The NFA, however, is against consulting the mufti — the country’s highest religious Muslim authority — when it comes to taking political decisions and drafting legislation, he said.
“At the NFA we do not believe in the ayatollahs, religious guides, or sacred legislators,” he said.
Playing the “Islamist” card, he added, backfired for rival parties, including the Justice and Construction Party which was launched by Libya’s Muslim Brotherhood, at the polls.
“It wasn’t a smart move.

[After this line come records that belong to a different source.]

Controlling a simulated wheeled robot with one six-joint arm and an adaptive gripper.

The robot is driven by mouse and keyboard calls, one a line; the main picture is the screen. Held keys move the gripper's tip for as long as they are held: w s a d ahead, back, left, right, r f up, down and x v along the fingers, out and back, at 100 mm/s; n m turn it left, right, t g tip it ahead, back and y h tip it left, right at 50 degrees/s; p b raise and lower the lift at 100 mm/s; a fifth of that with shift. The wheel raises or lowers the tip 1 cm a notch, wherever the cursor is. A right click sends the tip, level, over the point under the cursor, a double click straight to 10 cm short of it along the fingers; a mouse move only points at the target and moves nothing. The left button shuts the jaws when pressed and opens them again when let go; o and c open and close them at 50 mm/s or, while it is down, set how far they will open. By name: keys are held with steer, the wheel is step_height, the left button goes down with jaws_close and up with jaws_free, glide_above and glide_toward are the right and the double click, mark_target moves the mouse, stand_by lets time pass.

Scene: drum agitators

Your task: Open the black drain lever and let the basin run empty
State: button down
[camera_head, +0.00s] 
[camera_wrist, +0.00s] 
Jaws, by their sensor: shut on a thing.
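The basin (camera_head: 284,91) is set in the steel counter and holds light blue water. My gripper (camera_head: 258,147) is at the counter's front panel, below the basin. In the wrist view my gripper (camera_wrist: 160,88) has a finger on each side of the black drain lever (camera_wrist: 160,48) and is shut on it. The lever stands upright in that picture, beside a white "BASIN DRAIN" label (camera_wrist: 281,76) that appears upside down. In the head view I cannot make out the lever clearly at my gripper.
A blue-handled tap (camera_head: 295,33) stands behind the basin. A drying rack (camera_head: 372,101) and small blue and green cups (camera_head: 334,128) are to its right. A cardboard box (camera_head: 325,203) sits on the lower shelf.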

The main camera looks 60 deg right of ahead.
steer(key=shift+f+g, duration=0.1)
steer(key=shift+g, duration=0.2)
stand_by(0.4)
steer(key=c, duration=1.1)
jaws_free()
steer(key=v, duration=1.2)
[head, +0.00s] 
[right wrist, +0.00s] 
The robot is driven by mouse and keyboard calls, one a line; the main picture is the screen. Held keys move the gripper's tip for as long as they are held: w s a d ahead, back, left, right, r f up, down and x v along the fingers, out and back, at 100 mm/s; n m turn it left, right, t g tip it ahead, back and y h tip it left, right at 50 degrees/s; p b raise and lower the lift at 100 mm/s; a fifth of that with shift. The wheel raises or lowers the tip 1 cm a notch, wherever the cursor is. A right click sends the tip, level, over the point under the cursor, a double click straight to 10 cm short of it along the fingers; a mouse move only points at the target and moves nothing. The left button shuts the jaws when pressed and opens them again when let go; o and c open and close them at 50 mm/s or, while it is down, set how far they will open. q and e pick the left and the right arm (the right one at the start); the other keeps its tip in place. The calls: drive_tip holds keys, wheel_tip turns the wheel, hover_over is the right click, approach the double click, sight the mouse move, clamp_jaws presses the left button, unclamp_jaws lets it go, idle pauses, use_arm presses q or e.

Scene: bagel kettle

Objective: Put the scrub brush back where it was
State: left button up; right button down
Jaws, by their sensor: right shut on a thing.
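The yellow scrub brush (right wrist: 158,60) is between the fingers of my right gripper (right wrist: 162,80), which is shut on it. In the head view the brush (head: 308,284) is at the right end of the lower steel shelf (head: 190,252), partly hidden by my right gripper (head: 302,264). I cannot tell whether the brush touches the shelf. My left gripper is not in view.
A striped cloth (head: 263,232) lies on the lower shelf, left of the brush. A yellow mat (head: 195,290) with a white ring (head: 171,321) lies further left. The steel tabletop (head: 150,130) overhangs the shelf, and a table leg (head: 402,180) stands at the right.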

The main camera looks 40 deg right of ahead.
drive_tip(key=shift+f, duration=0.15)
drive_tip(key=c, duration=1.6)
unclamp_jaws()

Moreover, the people saw through it and gave their verdict through the ballot box,” Krekshi said.
Libyans on Saturday voted for a General National Congress, a legislative assembly where 80 seats are reserved for party lists and 120 others are open to independents, in the first elections since the fall of Moamer Kadhafi’s regime.
Preliminary figures, which are still being rolled out district by district, give a net advantage to the NFA, a broad coalition of parties rallying behind wartime premier Mahmud Jibril, over Islamist contenders.
“We expect to get 55 out of 80 party seats (70 percent),” said Krekshi.
“In terms of the individuals or independents, there are 40 or 45 who believe in the programme of the coalition. Until now, although we are still counting, the NFA has 95 to 100, or 50 percent of seats, in the next congress.”
That number can grow through new alliances with individual candidates who share the coalition’s drive to rebuild Libya, Krekshi continued.
Both Islamists and liberals are courting independents, who hold the majority of seats, in the hope of securing a clear majority.